### INSTRUCTIONS TO FOLLOW
Both the line containing "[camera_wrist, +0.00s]" and the line containing "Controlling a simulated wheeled" belong in the answer, along with every line between them; print exactly those.

Recorded robot episodes
====================

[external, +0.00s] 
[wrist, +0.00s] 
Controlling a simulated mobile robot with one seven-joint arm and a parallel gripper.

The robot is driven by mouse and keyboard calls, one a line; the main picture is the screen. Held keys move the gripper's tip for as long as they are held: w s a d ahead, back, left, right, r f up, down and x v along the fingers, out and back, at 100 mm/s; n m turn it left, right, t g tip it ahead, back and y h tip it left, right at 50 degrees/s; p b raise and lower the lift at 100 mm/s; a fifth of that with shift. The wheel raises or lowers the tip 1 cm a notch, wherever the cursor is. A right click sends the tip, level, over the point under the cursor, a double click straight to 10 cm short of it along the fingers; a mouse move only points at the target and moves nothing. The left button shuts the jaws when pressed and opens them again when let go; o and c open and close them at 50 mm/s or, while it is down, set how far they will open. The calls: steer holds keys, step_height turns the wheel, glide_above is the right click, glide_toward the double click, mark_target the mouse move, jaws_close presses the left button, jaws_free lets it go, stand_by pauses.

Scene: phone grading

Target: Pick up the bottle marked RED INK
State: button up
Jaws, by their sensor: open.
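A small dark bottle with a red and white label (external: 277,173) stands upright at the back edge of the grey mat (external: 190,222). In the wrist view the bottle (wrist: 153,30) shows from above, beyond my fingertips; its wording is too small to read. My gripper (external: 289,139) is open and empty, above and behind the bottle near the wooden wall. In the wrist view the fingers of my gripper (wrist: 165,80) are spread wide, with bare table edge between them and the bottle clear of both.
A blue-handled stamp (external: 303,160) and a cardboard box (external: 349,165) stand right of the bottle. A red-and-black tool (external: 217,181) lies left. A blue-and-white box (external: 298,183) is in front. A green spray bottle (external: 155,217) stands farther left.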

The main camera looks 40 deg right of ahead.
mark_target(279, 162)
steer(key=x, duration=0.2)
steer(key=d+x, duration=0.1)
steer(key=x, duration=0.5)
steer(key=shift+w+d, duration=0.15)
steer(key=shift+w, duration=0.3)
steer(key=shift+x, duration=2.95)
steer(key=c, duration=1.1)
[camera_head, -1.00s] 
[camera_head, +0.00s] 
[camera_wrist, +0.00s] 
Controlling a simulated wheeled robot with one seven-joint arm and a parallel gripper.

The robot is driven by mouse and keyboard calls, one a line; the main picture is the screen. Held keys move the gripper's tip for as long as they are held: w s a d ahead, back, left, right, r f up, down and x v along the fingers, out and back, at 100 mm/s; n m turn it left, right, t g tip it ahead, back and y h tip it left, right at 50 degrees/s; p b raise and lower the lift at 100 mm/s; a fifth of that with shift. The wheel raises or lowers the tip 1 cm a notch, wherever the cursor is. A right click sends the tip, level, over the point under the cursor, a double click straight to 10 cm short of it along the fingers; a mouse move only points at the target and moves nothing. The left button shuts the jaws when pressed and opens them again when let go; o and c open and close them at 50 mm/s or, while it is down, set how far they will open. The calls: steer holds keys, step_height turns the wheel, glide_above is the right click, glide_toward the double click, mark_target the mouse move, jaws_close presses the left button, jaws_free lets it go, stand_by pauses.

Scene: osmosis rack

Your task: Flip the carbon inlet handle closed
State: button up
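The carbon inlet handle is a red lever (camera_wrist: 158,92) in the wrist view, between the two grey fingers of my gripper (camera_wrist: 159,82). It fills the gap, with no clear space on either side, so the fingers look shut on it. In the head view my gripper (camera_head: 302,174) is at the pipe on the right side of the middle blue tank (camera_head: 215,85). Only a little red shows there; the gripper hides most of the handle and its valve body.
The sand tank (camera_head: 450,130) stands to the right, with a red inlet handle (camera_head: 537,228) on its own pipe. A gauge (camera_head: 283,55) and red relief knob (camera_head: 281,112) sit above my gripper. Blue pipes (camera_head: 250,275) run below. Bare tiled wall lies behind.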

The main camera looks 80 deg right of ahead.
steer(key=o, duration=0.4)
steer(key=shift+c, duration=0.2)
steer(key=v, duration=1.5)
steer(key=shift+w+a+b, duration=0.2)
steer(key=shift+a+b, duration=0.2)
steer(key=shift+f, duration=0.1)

====================

### WORKED ANSWER
[camera_wrist, +0.00s] 
Controlling a simulated wheeled robot with one seven-joint arm and a parallel gripper.

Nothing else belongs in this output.